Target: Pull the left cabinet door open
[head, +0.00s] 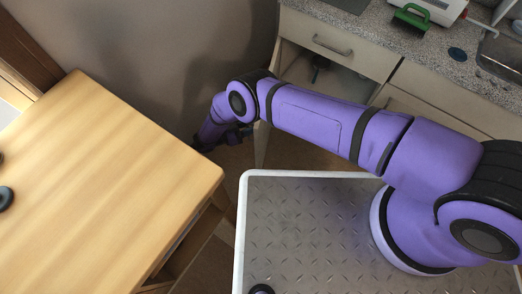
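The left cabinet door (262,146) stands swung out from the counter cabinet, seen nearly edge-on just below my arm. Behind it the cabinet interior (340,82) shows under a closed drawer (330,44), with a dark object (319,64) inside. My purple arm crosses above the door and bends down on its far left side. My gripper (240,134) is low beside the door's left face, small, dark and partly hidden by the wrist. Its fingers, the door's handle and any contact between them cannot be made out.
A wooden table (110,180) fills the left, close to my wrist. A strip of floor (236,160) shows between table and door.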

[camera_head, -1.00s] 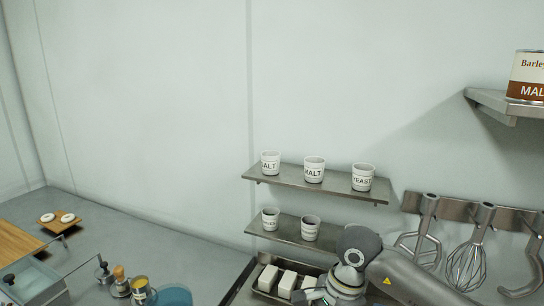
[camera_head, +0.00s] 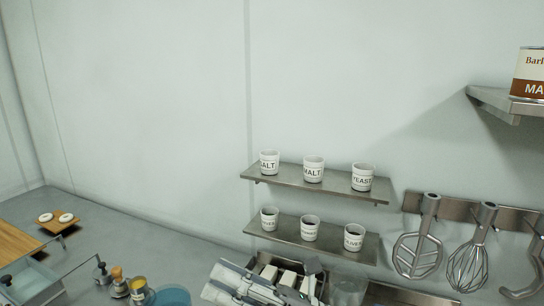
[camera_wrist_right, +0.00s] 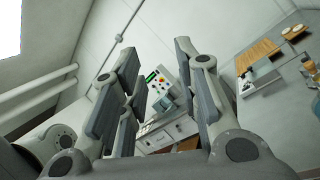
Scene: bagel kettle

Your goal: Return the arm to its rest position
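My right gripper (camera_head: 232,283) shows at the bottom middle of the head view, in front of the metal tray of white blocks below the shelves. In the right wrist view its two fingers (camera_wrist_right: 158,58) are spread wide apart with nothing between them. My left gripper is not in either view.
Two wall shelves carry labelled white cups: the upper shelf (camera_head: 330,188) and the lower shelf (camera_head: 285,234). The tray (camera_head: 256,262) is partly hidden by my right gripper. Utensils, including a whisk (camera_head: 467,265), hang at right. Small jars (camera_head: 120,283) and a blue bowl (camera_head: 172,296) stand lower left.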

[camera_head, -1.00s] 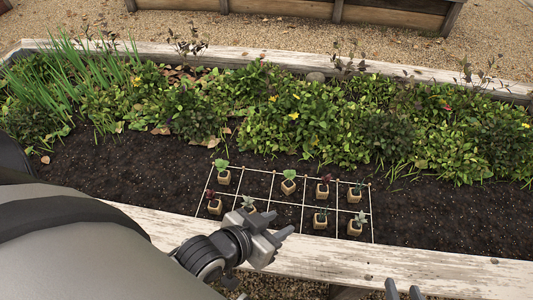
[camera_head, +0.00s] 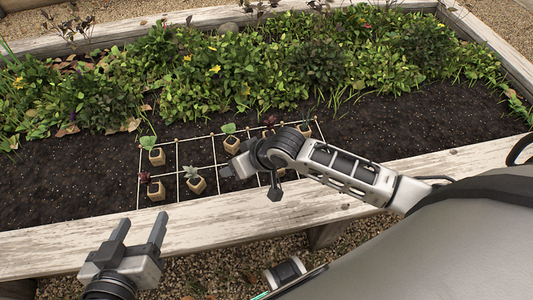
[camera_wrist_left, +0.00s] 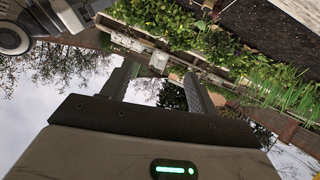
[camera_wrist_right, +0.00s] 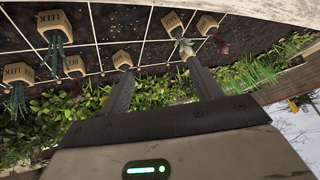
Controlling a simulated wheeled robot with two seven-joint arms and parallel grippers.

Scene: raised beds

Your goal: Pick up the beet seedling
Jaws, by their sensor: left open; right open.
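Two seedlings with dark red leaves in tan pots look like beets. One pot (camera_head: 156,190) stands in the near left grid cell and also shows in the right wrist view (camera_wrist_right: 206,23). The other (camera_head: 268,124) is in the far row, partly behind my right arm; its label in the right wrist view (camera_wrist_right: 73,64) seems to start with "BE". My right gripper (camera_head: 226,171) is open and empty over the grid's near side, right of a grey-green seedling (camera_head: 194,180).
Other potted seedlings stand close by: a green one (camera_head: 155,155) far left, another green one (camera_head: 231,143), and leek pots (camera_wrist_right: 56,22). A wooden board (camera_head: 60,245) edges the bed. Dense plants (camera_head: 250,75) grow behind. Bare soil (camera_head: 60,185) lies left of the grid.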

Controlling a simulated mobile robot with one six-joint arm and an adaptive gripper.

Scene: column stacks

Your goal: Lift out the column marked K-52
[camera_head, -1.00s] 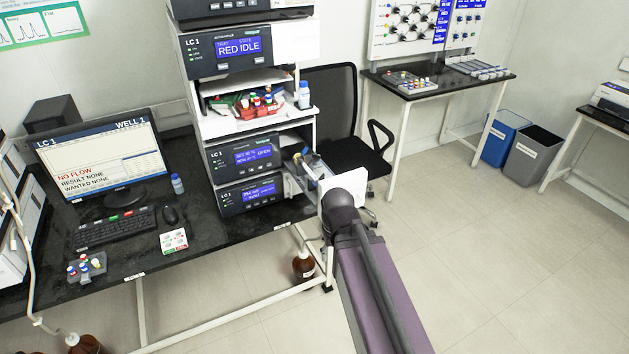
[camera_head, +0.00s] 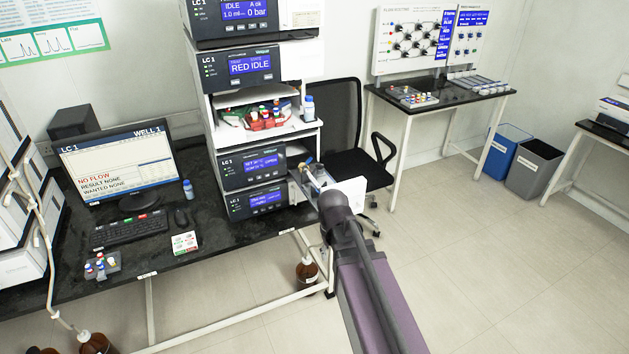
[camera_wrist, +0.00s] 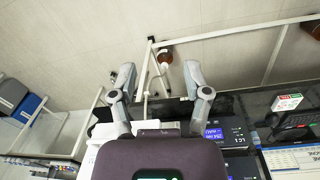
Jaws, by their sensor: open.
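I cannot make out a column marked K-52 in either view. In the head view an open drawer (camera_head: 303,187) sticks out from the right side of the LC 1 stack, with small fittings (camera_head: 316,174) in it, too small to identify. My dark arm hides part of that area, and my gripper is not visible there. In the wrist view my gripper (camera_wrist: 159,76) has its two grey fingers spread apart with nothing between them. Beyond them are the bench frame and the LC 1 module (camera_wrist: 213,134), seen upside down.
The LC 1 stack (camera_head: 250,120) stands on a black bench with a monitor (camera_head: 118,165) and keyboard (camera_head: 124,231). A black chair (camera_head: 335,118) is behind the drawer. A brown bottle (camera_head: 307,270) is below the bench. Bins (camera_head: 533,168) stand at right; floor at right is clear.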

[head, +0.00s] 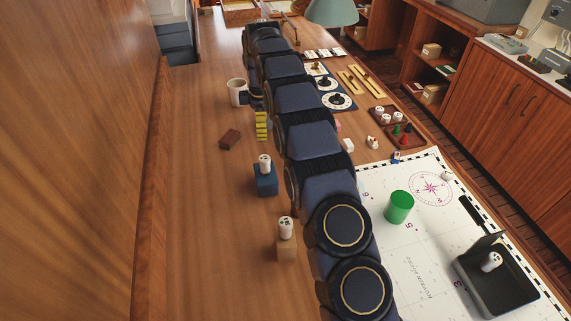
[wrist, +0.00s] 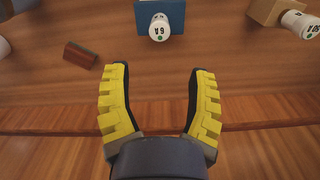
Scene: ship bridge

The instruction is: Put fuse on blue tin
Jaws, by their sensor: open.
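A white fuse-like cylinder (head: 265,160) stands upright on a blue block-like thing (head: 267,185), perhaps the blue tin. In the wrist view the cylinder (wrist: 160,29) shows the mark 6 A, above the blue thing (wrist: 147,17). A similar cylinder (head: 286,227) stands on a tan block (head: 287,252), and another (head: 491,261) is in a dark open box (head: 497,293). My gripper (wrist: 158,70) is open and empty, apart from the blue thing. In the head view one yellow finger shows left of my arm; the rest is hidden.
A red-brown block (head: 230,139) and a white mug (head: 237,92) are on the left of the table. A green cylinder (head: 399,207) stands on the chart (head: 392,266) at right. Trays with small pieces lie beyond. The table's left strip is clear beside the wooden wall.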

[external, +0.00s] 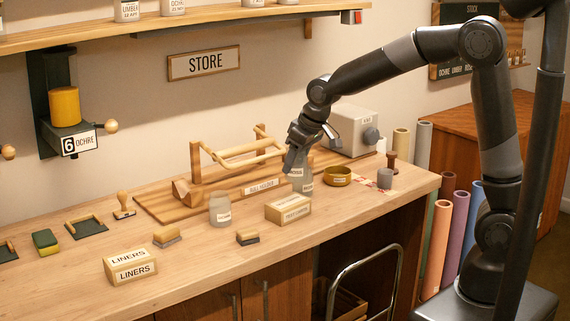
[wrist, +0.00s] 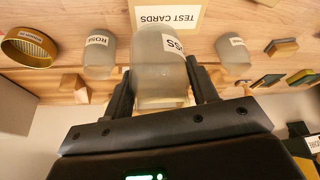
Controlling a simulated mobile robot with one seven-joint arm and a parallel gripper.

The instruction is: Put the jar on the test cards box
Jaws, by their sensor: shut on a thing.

▶ **Set problem**:
Transcribe all the records above word for word, without their images.

▶ **The solution**:
Target: Pull the left cabinet door open
[head, +0.00s] 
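The left cabinet door (262,146) stands swung out from the counter cabinet, seen nearly edge-on just below my arm. Behind it the cabinet interior (340,82) shows under a closed drawer (330,44), with a dark object (319,64) inside. My purple arm crosses above the door and bends down on its far left side. My gripper (240,134) is low beside the door's left face, small, dark and partly hidden by the wrist. Its fingers, the door's handle and any contact between them cannot be made out.
A wooden table (110,180) fills the left, close to my wrist. A strip of floor (236,160) shows between table and door.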

[camera_head, -1.00s] 
[camera_head, +0.00s] 
[camera_wrist_right, +0.00s] 
Scene: bagel kettle

Your goal: Return the arm to its rest position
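My right gripper (camera_head: 232,283) shows at the bottom middle of the head view, in front of the metal tray of white blocks below the shelves. In the right wrist view its two fingers (camera_wrist_right: 158,58) are spread wide apart with nothing between them. My left gripper is not in either view.
Two wall shelves carry labelled white cups: the upper shelf (camera_head: 330,188) and the lower shelf (camera_head: 285,234). The tray (camera_head: 256,262) is partly hidden by my right gripper. Utensils, including a whisk (camera_head: 467,265), hang at right. Small jars (camera_head: 120,283) and a blue bowl (camera_head: 172,296) stand lower left.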

[camera_head, -1.00s] 
[camera_head, +0.00s] 
[camera_wrist_left, +0.00s] 
[camera_wrist_right, +0.00s] 
Controlling a simulated wheeled robot with two seven-joint arms and parallel grippers.

Scene: raised beds

Your goal: Pick up the beet seedling
Jaws, by their sensor: left open; right open.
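Two seedlings with dark red leaves in tan pots look like beets. One pot (camera_head: 156,190) stands in the near left grid cell and also shows in the right wrist view (camera_wrist_right: 206,23). The other (camera_head: 268,124) is in the far row, partly behind my right arm; its label in the right wrist view (camera_wrist_right: 73,64) seems to start with "BE". My right gripper (camera_head: 226,171) is open and empty over the grid's near side, right of a grey-green seedling (camera_head: 194,180).
Other potted seedlings stand close by: a green one (camera_head: 155,155) far left, another green one (camera_head: 231,143), and leek pots (camera_wrist_right: 56,22). A wooden board (camera_head: 60,245) edges the bed. Dense plants (camera_head: 250,75) grow behind. Bare soil (camera_head: 60,185) lies left of the grid.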

Controlling a simulated mobile robot with one six-joint arm and an adaptive gripper.

Scene: column stacks

Your goal: Lift out the column marked K-52
[camera_head, -1.00s] 
[camera_head, +0.00s] 
[camera_wrist, +0.00s] 
Jaws, by their sensor: open.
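I cannot make out a column marked K-52 in either view. In the head view an open drawer (camera_head: 303,187) sticks out from the right side of the LC 1 stack, with small fittings (camera_head: 316,174) in it, too small to identify. My dark arm hides part of that area, and my gripper is not visible there. In the wrist view my gripper (camera_wrist: 159,76) has its two grey fingers spread apart with nothing between them. Beyond them are the bench frame and the LC 1 module (camera_wrist: 213,134), seen upside down.
The LC 1 stack (camera_head: 250,120) stands on a black bench with a monitor (camera_head: 118,165) and keyboard (camera_head: 124,231). A black chair (camera_head: 335,118) is behind the drawer. A brown bottle (camera_head: 307,270) is below the bench. Bins (camera_head: 533,168) stand at right; floor at right is clear.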

[head, +0.00s] 
[wrist, +0.00s] 
Scene: ship bridge

The instruction is: Put fuse on blue tin
Jaws, by their sensor: open.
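A white fuse-like cylinder (head: 265,160) stands upright on a blue block-like thing (head: 267,185), perhaps the blue tin. In the wrist view the cylinder (wrist: 160,29) shows the mark 6 A, above the blue thing (wrist: 147,17). A similar cylinder (head: 286,227) stands on a tan block (head: 287,252), and another (head: 491,261) is in a dark open box (head: 497,293). My gripper (wrist: 158,70) is open and empty, apart from the blue thing. In the head view one yellow finger shows left of my arm; the rest is hidden.
A red-brown block (head: 230,139) and a white mug (head: 237,92) are on the left of the table. A green cylinder (head: 399,207) stands on the chart (head: 392,266) at right. Trays with small pieces lie beyond. The table's left strip is clear beside the wooden wall.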

[external, +0.00s] 
[wrist, +0.00s] 
Controlling a simulated mobile robot with one seven-joint arm and a parallel gripper.

The instruction is: Put the jar on the test cards box
Jaws, by their sensor: shut on a thing.

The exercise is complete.